Gary Shteyngart, the author of countless New York Times bestsellers, uses language as a medium, creating vivid landscapes and deeply complex characters in his newly released book, “Lake Success.” In this extremely realistic fiction, Barry Cohen lives a life most people strive for. He graduated from an Ivy League school, founded a successful financial investment company, married his best friend and love of his life, and recently had a beautiful child. However, in no time at all, this god-like figure quickly becomes human with a series of revelations throughout the first chapter. Even titans of Wall Street with billions of dollars of assets under management can fall. This story paints the modern-day picture of two people’s journey for the American Dream. Because of the depth of characters, beauty of locations, and relatability of the everyday struggles every person deals with, this book captures the interest of a wide audience while questioning the beliefs of our culture.
As convoluted as the clichéd American Dream may be for some, most would equate it to wealth and contentment. Barry Cohen believes it is much simpler. All he wants in the world are two things: three duravit sinks for his three sons and a collection of fine watches. He must confront the reduced likelihood of this when his first son, Shiva, is placed on the autism spectrum at two years old. Having a child born on the autism spectrum puts a crack in the rich man’s family dream. For the top 0.1%, wearing the wrong watch one day could be considered a minor catastrophe, but life for the Cohens changed forevermore when Shiva was born. Like many people today, they wholeheartedly believe that their fantasy life can only be accomplished through certain criteria.
Although this story seems to be told solely from the perspective of high society in their glass-sided, multi-million dollar Manhattan apartments, and perfect lives, from the first page it is apparent that these characters are no different from the people they pass on the street or talk to in restaurants or bars.

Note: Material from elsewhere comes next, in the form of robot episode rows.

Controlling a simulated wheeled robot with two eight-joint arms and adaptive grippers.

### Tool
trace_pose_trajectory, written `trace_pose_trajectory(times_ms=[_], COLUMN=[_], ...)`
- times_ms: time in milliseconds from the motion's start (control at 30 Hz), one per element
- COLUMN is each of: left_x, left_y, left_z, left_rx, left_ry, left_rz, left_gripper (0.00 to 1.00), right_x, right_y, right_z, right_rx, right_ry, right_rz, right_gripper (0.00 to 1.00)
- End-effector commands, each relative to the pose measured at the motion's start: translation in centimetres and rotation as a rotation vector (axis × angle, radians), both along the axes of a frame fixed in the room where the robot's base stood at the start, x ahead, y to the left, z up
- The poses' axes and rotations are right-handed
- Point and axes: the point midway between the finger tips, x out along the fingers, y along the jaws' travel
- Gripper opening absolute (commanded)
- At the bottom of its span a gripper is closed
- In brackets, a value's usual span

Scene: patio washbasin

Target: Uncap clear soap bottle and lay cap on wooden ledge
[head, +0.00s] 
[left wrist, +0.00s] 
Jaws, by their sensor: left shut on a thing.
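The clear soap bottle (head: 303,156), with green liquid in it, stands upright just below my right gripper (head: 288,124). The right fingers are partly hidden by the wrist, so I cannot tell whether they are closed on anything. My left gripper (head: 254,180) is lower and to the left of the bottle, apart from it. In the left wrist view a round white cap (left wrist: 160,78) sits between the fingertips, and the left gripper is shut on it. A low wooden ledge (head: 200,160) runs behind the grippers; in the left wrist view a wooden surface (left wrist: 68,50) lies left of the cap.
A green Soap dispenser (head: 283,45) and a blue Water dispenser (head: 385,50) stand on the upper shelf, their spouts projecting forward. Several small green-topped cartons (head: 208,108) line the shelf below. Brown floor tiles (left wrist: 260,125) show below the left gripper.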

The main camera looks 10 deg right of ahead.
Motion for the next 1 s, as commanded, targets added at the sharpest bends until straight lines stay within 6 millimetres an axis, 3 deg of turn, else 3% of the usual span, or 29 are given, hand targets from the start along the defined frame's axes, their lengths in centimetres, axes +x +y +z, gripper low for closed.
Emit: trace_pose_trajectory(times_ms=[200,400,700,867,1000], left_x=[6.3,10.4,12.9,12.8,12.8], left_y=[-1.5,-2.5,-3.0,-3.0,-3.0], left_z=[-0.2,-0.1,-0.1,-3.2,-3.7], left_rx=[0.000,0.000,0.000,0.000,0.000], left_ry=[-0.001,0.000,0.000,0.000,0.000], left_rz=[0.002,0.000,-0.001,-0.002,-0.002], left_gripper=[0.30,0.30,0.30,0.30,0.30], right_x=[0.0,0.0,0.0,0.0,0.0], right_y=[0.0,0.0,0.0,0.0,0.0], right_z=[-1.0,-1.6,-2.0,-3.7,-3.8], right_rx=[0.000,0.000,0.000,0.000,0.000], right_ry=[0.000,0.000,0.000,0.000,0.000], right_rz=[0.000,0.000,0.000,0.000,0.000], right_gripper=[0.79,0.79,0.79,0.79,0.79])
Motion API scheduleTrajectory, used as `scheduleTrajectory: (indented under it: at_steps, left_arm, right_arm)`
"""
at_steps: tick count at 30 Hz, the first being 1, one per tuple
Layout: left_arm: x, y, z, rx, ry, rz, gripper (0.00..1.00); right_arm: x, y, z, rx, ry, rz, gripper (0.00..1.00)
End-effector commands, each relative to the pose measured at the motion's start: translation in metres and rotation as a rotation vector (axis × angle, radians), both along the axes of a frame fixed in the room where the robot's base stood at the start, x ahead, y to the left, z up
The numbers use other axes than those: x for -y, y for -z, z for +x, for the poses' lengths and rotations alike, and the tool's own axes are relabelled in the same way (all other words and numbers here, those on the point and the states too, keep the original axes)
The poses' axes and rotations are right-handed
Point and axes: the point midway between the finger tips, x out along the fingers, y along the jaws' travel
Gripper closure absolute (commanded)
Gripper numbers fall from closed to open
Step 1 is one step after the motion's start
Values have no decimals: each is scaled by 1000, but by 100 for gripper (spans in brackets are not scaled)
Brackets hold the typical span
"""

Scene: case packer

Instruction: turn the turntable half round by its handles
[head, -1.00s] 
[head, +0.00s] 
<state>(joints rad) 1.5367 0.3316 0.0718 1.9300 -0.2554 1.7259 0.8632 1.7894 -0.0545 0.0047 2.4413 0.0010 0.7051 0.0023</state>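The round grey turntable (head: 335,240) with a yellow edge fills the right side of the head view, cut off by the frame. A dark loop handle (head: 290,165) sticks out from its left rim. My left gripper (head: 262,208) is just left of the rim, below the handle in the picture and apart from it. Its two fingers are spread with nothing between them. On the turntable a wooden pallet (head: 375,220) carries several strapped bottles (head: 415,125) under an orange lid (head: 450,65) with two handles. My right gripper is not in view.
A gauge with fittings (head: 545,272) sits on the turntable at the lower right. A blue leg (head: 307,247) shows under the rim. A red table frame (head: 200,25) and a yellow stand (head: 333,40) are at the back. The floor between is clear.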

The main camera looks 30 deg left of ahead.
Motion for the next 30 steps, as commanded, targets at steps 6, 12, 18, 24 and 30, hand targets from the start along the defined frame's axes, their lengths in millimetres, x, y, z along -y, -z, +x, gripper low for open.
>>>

Very quickly Barry is broken down and forced into a life that is quite different than his routine hedge-fund financed day-to-day. All the while he is sitting next to and talking to people running to and away from their fears, on adventures much more daunting. The characters of “Lake Success” are everyday people: cis and trans men and women, people of color, different ethnicities, different ages, different abilities. The journey may have been made with his two goals in mind, but along the way Barry encountered what truly makes America so unique: the people. This truly humanistic approach taken by Shteyngart is one of many reasons this book has the opportunity to resonate with such a wide audience.
It is these people, fictional characters based loosely on generalities of our nation but so alive with stories each their own, that lends this story its value. Along with the vibrant characters, the scenery erupts around the characters. The trees of Central Park and the harsh concrete of the city all blossom in the imagination of the reader with the prompting of Barry Cohen and his journey. Throughout this story, people grow and change, love falls away and comes back. Gary Shteyngart crafted not a fiction but the life of a “narcissistic, hilariously self-deluded, and divorced from the real world” man. “Lake Success” showed a honest, real-life struggle of one self-made American family in an eloquent book that even hedge fund managers could enjoy.